ITEMS →
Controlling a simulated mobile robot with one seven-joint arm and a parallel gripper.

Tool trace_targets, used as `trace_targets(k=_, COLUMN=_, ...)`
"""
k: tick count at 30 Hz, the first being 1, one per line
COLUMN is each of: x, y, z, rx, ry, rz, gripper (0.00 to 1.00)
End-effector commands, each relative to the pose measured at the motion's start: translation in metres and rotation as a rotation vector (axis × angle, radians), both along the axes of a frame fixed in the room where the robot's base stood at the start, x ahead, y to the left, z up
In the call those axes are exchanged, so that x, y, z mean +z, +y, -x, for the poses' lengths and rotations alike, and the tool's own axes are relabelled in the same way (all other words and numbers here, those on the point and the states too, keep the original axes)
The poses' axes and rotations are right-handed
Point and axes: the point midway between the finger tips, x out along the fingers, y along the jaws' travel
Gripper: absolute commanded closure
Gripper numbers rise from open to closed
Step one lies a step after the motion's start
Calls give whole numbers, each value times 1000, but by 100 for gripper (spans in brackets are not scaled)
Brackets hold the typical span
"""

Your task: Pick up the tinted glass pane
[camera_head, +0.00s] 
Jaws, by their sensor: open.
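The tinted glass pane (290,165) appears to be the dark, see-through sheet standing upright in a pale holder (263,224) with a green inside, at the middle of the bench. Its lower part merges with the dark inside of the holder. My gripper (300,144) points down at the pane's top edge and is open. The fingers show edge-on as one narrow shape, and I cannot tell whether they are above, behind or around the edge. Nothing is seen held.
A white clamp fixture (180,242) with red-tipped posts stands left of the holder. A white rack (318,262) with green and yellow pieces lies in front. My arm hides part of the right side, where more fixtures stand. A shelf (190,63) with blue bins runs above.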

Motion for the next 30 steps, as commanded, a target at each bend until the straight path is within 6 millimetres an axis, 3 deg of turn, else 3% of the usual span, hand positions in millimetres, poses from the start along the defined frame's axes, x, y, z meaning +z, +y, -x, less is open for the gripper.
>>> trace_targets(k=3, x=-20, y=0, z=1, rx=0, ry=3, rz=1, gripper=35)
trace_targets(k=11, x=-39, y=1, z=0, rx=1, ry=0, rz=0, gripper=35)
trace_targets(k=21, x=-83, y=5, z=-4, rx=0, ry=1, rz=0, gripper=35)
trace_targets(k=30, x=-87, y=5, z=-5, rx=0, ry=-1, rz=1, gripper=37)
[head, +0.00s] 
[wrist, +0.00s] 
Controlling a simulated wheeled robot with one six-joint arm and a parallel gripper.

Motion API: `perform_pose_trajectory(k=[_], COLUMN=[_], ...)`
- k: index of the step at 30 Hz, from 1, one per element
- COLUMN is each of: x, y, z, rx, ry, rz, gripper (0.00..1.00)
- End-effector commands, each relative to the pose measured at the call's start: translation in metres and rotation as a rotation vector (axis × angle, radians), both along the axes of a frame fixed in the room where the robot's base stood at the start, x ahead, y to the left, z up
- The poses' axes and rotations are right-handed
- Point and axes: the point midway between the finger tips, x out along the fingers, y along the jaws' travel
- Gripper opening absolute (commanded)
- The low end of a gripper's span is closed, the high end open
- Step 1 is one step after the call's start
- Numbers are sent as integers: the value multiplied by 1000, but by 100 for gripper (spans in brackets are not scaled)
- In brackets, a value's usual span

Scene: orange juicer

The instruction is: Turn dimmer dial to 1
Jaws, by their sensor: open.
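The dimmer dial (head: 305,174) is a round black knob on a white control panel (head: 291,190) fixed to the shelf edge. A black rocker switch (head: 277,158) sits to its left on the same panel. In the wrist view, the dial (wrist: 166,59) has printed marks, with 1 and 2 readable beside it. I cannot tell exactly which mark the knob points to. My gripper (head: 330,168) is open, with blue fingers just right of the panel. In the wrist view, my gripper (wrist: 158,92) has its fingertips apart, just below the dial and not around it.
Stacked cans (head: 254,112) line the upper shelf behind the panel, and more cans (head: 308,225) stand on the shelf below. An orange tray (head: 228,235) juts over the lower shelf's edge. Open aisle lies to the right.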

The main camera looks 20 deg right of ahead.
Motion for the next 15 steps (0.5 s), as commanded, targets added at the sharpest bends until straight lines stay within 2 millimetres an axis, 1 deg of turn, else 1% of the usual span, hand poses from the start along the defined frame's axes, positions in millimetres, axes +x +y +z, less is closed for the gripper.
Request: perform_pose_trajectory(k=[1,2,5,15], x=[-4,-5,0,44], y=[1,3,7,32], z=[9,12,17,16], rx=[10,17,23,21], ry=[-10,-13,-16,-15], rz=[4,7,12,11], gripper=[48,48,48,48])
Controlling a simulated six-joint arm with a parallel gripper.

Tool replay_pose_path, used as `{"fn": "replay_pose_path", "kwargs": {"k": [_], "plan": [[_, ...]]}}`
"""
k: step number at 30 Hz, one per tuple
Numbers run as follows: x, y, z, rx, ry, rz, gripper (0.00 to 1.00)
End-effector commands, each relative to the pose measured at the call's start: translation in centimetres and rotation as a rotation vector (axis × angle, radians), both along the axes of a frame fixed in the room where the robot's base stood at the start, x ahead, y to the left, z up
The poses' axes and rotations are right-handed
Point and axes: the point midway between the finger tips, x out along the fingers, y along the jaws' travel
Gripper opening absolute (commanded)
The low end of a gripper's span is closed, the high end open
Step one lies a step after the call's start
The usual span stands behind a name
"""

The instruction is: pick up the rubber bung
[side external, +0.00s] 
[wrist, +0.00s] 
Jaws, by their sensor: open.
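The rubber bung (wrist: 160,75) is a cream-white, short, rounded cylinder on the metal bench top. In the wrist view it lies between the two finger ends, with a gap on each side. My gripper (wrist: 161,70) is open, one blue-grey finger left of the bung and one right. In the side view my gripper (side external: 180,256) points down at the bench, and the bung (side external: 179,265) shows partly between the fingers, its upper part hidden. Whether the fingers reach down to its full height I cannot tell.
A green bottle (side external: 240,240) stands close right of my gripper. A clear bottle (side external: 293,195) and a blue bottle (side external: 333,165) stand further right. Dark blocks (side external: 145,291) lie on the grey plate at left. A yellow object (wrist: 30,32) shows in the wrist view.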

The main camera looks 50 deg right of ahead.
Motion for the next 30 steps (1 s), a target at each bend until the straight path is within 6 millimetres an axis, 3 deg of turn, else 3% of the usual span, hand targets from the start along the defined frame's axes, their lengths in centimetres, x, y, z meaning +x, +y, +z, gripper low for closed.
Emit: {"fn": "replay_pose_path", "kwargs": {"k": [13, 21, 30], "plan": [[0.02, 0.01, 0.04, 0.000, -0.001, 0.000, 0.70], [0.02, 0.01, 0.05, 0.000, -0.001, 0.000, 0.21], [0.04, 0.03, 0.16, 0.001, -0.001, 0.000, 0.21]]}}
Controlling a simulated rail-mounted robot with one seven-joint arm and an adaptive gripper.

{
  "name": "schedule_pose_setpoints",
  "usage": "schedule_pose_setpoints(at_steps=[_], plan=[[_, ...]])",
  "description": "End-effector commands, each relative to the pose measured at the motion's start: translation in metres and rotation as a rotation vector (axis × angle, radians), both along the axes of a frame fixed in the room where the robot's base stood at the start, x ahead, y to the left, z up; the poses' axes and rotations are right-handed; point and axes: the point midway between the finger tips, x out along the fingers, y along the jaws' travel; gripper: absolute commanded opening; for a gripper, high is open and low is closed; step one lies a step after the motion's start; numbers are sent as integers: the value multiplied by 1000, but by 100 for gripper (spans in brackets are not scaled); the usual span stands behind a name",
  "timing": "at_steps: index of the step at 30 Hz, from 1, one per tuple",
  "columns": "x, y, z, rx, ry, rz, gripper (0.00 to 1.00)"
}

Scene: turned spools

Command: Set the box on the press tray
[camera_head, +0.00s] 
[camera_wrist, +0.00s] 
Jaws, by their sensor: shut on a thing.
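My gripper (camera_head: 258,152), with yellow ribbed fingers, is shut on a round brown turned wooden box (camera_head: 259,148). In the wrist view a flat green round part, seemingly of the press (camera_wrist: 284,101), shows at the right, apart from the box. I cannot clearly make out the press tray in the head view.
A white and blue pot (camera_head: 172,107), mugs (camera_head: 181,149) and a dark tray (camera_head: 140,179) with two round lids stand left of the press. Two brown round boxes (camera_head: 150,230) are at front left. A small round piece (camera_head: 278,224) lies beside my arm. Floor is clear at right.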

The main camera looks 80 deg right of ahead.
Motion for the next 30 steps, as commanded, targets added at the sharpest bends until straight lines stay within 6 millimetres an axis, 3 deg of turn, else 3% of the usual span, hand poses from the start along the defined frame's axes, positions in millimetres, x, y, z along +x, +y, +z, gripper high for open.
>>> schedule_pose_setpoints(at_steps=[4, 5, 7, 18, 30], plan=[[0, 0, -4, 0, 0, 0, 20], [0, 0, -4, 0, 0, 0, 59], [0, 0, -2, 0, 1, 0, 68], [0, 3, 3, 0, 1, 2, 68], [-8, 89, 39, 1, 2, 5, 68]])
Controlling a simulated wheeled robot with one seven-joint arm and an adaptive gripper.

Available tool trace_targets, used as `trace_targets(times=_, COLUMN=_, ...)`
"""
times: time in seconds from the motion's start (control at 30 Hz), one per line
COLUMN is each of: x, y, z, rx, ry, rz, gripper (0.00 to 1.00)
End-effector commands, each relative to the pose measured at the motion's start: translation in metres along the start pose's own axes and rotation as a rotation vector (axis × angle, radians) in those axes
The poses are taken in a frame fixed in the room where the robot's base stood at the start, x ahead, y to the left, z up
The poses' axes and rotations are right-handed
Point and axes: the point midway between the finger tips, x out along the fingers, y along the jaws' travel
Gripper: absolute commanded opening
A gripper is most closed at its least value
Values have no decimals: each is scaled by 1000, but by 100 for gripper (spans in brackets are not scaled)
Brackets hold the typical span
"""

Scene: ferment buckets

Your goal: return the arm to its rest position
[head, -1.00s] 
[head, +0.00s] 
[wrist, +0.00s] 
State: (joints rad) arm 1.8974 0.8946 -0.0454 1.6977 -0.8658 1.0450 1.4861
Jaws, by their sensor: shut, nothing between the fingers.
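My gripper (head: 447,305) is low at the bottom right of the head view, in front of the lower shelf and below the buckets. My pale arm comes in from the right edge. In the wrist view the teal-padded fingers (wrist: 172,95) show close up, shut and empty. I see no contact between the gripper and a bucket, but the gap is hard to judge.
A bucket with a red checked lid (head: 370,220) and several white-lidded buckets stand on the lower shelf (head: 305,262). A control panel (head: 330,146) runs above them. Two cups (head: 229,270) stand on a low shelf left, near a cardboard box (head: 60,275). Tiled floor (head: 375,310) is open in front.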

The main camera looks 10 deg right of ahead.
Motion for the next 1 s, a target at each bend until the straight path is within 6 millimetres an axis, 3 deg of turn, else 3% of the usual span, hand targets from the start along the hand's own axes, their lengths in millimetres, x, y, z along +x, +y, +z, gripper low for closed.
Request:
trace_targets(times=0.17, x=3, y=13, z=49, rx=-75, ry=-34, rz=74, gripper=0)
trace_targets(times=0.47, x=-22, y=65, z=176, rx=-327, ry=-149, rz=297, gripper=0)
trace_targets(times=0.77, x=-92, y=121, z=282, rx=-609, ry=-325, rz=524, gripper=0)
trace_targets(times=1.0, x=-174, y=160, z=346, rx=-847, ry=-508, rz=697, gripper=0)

WHAT THE TASK REQUIRES →
Write down exactly the span of lines above from the one containing "- In brackets, a value's usual span" to the one containing "The instruction is: Turn dimmer dial to 1", both ends included.

THE SOLUTION →
- In brackets, a value's usual span

Scene: orange juicer

The instruction is: Turn dimmer dial to 1

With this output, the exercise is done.